PAUL SOLMAN: Right over there, huh?
ANDREW LAKES: Ended up breaking a tool.
PAUL SOLMAN: You broke a tool?
ANDREW LAKES: Yes, I broke the tool.
PAUL SOLMAN: Is that humiliating or... ANDREW LAKES: Yes, a little bit, but you learn from your mistakes and you learn to move on and what to do better next time.
PAUL SOLMAN: Rather more challenging, a working race buggy.
This is last year's model.
AMY GUTMANN FUENTES, College Student: Next year's car, which is what I'm working on and is what I'm designing, is going to be so small that it's going to be able to fit inside of this car.
PAUL SOLMAN: Amy Gutmann Fuentes, also a student here.
And you're going to build the whole thing?
AMY GUTMANN FUENTES: Yes.
PAUL SOLMAN: And then what do you do with it?
AMY GUTMANN FUENTES: Then we will race it.
PAUL SOLMAN: In the spring at college Baja competitions like this one.
And how do you expect to do with one of these things in the spring?
AMY GUTMANN FUENTES: I think we're going to crush it because we're one of two or three community colleges that compete alongside these major universities with huge budgets, and we have done pretty well.

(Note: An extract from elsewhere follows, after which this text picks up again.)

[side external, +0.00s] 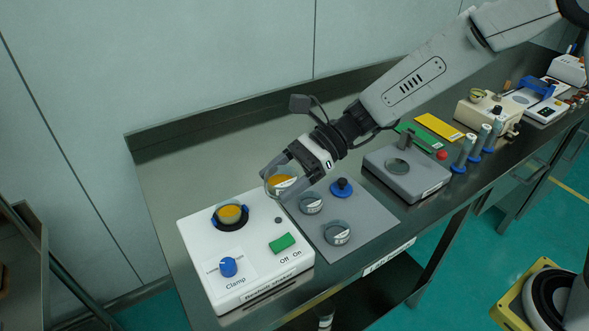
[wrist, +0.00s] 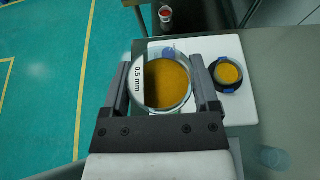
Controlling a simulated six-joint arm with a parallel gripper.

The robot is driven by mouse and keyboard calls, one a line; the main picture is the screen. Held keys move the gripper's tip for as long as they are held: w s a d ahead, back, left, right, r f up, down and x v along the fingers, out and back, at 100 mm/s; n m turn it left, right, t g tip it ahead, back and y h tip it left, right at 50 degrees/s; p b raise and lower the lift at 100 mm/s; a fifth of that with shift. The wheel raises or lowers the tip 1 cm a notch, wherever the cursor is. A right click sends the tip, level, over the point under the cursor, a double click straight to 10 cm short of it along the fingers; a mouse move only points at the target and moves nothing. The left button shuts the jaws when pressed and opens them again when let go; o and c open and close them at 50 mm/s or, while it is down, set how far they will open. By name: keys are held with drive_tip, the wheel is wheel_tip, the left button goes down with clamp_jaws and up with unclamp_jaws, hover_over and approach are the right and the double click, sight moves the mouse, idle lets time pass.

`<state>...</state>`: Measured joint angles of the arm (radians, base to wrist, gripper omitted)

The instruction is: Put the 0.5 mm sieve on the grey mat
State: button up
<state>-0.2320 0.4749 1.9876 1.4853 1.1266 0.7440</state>
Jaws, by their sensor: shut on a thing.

So I think this new car is going to be, like, the best.
PAUL SOLMAN: Baja racers and knife handles are just a few lures for students to attend this program and acquire skills for America's supposed manufacturing renaissance.

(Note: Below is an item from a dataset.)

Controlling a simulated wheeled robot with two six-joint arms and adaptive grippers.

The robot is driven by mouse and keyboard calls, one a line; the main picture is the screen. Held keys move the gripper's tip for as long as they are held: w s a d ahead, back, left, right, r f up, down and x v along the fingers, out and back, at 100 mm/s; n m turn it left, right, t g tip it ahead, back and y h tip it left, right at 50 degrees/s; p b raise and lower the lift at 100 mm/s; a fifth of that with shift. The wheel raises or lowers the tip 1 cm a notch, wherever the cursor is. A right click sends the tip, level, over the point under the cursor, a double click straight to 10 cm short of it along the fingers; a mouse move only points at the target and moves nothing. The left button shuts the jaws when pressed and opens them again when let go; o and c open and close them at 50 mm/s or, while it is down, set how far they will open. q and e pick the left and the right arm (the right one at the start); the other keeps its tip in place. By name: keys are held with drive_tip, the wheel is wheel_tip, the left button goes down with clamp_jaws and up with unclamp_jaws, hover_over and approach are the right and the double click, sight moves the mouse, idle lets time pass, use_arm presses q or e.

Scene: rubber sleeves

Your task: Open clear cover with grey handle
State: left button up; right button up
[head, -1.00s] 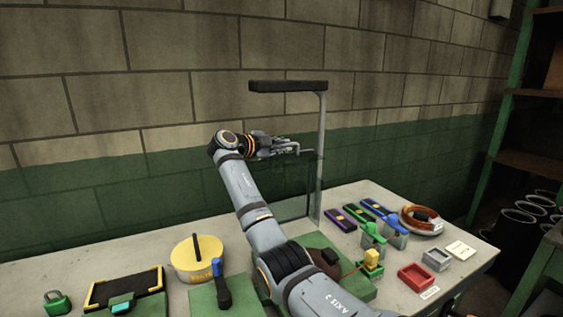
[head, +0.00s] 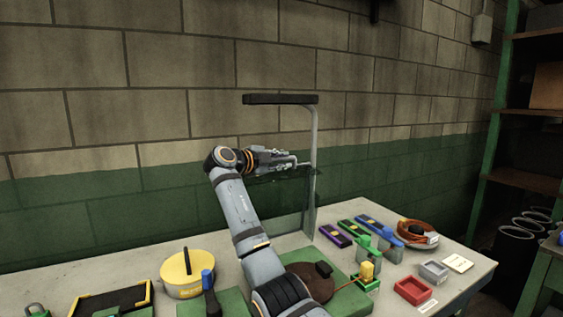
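The clear cover (head: 310,222) appears as a see-through pane standing upright beside the lamp post, behind my right arm. Its outline is faint against the green wall, and I cannot make out its grey handle. My right gripper (head: 291,164) is above the table at the pane's upper edge, pointing right. Its fingers are small and seen from the side, so I cannot tell whether they are open or touch the pane. My left gripper is not in view.
A lamp (head: 280,99) overhangs my right gripper. A brown disc (head: 308,284) on a green board lies below. A yellow round tin (head: 187,273) stands left. Coloured tools, a red tray (head: 415,291) and a cable coil (head: 417,233) fill the right side.

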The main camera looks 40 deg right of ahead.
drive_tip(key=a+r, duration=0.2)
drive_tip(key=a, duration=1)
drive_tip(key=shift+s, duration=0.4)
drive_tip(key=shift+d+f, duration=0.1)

DONALD TRUMP, Former President of the United States (R) and Current U.S. President-Elect: We're going to launch a historic buildup of American manufacturing muscle and might.
PAUL SOLMAN: But there's a big problem.
What we hear, what we read is that there's a real shortage of people going into manufacturing, while lots of people are retiring from manufacturing.
ZANE DECKER: Yes.
PAUL SOLMAN: Not the case?
ZANE DECKER: It's absolutely the case.
We have all these people retiring that have the skills.

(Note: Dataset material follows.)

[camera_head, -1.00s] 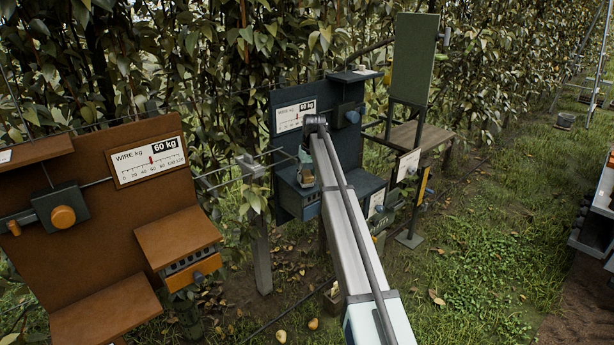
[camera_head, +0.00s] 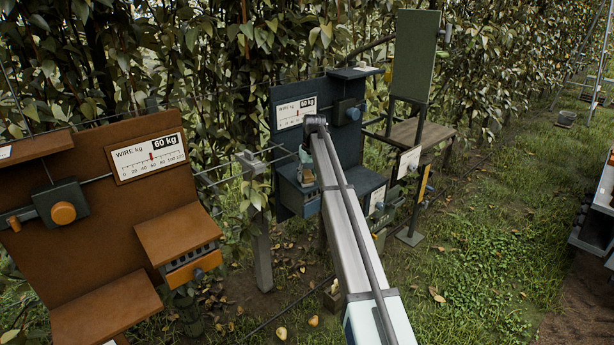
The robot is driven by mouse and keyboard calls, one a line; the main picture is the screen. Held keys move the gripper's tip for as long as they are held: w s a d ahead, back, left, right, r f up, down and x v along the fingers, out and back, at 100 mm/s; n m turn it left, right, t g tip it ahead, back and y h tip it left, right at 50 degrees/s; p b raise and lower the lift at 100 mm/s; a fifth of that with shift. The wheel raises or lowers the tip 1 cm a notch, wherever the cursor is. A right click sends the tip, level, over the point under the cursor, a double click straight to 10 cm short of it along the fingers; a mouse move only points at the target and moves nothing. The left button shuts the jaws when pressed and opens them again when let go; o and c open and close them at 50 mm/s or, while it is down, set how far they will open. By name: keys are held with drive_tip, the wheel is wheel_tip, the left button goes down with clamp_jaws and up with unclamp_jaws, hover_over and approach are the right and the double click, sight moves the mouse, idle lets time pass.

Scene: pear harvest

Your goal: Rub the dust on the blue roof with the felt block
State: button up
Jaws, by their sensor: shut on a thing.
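The blue station stands at the middle, with a low blue roof (camera_head: 287,171) over a small slotted box on its front. My gripper (camera_head: 306,178) points down at this roof, at the end of the arm that reaches in from the bottom. It is shut on a small thing, taken as the felt block, which is too small and covered to make out clearly. I cannot tell whether the block touches the roof. Dust on the roof cannot be made out at this size, and my arm hides part of the station.
A rust-orange station (camera_head: 100,215) with shelves stands at the left. A post (camera_head: 257,225) and wires lie between the stations. A green panel (camera_head: 415,57) and a wooden table (camera_head: 420,134) stand behind at the right.

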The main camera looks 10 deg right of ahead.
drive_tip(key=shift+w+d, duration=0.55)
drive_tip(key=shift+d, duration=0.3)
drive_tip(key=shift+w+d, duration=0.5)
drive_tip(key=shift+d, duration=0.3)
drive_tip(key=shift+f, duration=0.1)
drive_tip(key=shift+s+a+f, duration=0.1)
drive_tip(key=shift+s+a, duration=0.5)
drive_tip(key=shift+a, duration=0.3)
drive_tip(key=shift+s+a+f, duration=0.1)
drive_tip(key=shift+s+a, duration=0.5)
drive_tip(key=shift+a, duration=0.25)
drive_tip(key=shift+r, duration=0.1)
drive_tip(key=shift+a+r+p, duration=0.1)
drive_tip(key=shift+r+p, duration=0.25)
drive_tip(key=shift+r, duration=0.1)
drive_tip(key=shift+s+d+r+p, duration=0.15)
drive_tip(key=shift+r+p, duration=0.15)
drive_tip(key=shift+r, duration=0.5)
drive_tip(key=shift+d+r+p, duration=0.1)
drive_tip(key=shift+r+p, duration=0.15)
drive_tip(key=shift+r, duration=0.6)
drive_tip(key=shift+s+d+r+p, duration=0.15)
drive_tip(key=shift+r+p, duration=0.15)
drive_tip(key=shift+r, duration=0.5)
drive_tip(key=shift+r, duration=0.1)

We have got this younger generation that there's a big skills gap, where we need to get this younger generation to replace these people who are retiring.
PAUL SOLMAN: Where better to get the skill than at America's community colleges, where nearly nine million students pay a tiny fraction the cost of a four-year degree?
And how much does it cost to be here?
ANDREW LAKES: For me, it costs about three grand a semester.
PAUL SOLMAN: For a job that pays?
ANDREW LAKES: After I graduate, I'm expected to make about $26 to $27 on the hour.
PAUL SOLMAN: So $26, $27 an hour, $50,000, $60,000 a year, right?
ANDREW LAKES: Roughly, yes.
PAUL SOLMAN: And for around here, that's good money?
ANDREW LAKES: Yes, especially for someone my age.
PAUL SOLMAN: Especially for starting pay in Ohio.
MONICA POSEY, President, Cincinnati State Technical and Community College: We really emphasize preparing students for the work force of the future, because our job is to meet the needs of the local economy.
PAUL SOLMAN: Monica Posey, president of Cincinnati State.
MONICA POSEY: Eighty-five to 90 percent of our students stay in this area and work.
And we have great partnership with employers and they tell us what they need, what we should be investing in, what we should do.
PAUL SOLMAN: But -- and here's the crux of this story -- Zane Decker's classes are undersubscribed, cutting-edge skills, good jobs, lack of workers nationwide, and yet not enough young people in the pipeline.
How many of you think that people like yourselves aren't here because manufacturing is uncool?
Uncool?
No?
Because it's too hard?
Really, almost everybody.
Because they just don't know about it?
That too.
I put the same questions to the teacher, Zane Decker.
ZANE DECKER: We have got to work on changing and really having people realize that, if you look around the shop, it's not all that dirty.
People are out there challenging themselves.
They're spending half the time on the computer, half the time on the shop floor.
I think if we can show young people that this is a viable career and the training is available for it, we can fill that gap.
PAUL SOLMAN: But we're not.
We're nowhere near there yet, right?
ZANE DECKER: Yes, we're not there yet.
I think a lot of it is just the stigma around this field and getting people to realize that it's a much nicer job than it used to be 50 years ago.
PAUL SOLMAN: And, as President Monica Posey says, Cincinnati State gets federal and state funding to do so.
MONICA POSEY: We're recruiting and we're doing everything we can to invest in it, but we also know that we need to recast manufacturing in terms of student and families, their attitude about the industry.
PAUL SOLMAN: But still not an easy sell, even with incentives like this one, which literally anybody can drive, and, if you spend four semesters here while prepping to propel America's proposed manufacturing future, you can even build.
For the "PBS News Hour," Paul Solman, risking my neck to amuse you in Cincinnati, Ohio.